According to Matsebula she first became involved in the disability rights movement while she was still in Swaziland:

I remember having many interactions with [William Rowland], Friday Mavuso, Maria Rantho – all those people that came out to Swaziland to create an awareness of this new shift in thinking. We had come from a culture of a welfare state, where disabled people were looked after and cared for by charities, by the good Samaritans. Then there was this movement, saying, in effect, “No, that actually isn’t the right way…disabled people have a responsibility to effect changes in their own lives.” That was my first exposure, which I must say was a wonderful exposure.
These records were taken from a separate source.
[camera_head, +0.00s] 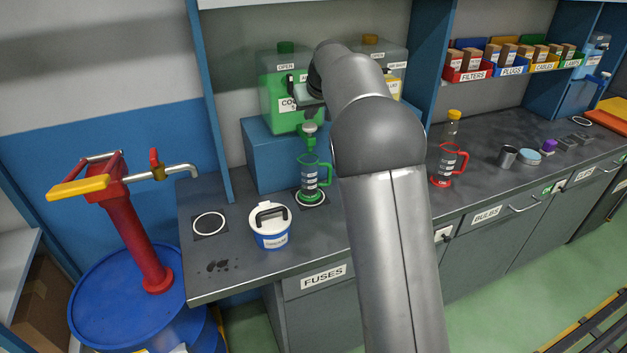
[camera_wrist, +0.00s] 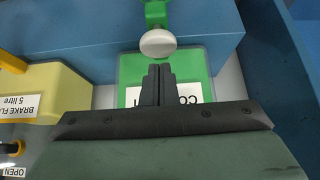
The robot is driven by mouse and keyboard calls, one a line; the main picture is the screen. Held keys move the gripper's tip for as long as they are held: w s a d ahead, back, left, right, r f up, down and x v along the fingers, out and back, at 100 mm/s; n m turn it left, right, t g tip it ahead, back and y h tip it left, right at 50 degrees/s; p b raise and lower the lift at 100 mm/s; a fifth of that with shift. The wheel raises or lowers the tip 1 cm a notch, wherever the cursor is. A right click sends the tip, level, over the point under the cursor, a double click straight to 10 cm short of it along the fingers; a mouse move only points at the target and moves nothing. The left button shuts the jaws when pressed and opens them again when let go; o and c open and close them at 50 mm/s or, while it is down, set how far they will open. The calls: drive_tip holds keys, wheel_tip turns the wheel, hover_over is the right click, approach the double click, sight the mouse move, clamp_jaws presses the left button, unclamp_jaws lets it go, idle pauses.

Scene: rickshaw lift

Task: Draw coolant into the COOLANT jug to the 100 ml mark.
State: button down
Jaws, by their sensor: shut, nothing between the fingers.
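The green coolant container (camera_head: 270,85) stands on a blue block at the back of the bench; its label is partly hidden by my gripper. Its tap has a pale round knob (camera_head: 309,127), also in the wrist view (camera_wrist: 158,43), with a green tap body (camera_wrist: 156,13) beside it. The clear jug with green base and handle (camera_head: 308,178) stands upright under the tap on a ringed pad. I cannot read its level or marks. My gripper (camera_wrist: 160,71) is shut and empty, its fingertips close to the knob; I cannot tell whether they touch it.
A yellow brake fluid container (camera_wrist: 55,85) stands beside the coolant one. A red-handled jug (camera_head: 443,172) is on the bench to the right. A white-lidded blue tub (camera_head: 271,232) stands at the front left, near an empty ringed pad (camera_head: 209,224). A red pump (camera_head: 145,240) rises from a blue drum.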

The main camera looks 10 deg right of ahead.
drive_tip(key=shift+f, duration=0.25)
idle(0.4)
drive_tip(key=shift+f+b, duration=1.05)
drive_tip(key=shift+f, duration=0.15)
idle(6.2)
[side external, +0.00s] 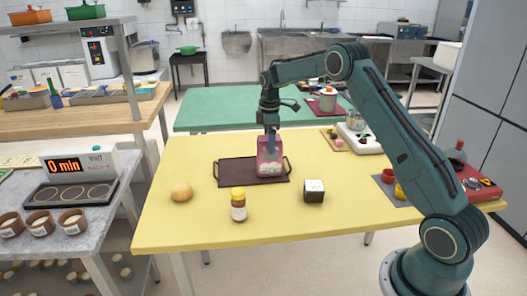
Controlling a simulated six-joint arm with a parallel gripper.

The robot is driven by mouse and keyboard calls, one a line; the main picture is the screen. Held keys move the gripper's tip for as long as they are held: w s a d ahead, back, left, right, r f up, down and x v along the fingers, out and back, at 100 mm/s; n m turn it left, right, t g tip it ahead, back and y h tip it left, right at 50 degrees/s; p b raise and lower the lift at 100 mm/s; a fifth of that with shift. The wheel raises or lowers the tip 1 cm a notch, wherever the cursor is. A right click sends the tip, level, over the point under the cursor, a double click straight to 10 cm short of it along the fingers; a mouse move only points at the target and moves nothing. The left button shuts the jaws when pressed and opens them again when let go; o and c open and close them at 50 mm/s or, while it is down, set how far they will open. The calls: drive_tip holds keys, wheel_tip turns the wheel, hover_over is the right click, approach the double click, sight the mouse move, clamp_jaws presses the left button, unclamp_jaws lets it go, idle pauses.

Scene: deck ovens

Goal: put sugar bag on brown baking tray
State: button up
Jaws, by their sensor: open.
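A pink and white bag (270,168), which looks like the sugar bag, stands upright on the brown baking tray (232,173). The tray is dark brown with a handle at each end and lies on the yellow table. The bag is on the right half of the tray. My gripper (270,148) points straight down at the top of the bag and is open. The fingers overlap the bag's upper part in the side view, and I cannot tell whether they touch it.
A round bun (181,191), a bottle with a yellow cap (238,206) and a black and white box (314,191) stand in front of the tray. A white scale (362,139) and a grey mat (391,190) with cups are at the right. The table's front left is clear.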

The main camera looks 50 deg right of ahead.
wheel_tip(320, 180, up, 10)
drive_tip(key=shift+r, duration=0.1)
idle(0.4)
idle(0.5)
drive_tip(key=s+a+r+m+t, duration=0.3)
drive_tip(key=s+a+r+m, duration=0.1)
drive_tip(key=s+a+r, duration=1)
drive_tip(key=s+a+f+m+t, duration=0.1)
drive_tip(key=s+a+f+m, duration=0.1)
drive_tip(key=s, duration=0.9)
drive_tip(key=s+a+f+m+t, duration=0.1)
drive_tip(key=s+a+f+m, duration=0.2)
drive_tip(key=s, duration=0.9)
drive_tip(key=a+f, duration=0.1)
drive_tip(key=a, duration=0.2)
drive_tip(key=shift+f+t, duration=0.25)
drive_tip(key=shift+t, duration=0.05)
I was involved with the sector from 1986 as a researcher – because I was trained in the sciences – but it wasn’t until 1988-89 that I got involved with the movement as a movement of people with disabilities. And I have been involved ever since, with an increasing awareness and an increasing understanding of what disability rights are all about.

In a 2004 interview with Disability World, Matsebula described some of the achievements of the Office on the Status of Disabled People (OSDP) :

Well, you could write a book about that; but let me pick up some highlights. There are several aspects: At government level one of our key successes has been the training in departments. When our new democracy started, a lot of posts were created to ensure the mainstreaming concept, and people were deployed into government departments to facilitate this mainstreaming. Those people would have had experience in social welfare, as teachers, and whatever, but they did not have experience or an understanding of disability. We then trained those people so that, as they discharged their duties, they had a clear understanding of disability as a concept, as a principle, and as a way of living.

That has been a very successful project because, besides creating awareness and making people do their work effectively, it has enabled us to gain allies in government. Because of their strong understanding of disability, these people have become passionate about their work and go out of their way to promote disability issues. So we now have what we call “focal persons”, but they’re actually allies that serve as our ears and eyes and inform us of what is going on and of any problems. If we need an entry point into a department, we know there is somebody who will work with us meaningfully.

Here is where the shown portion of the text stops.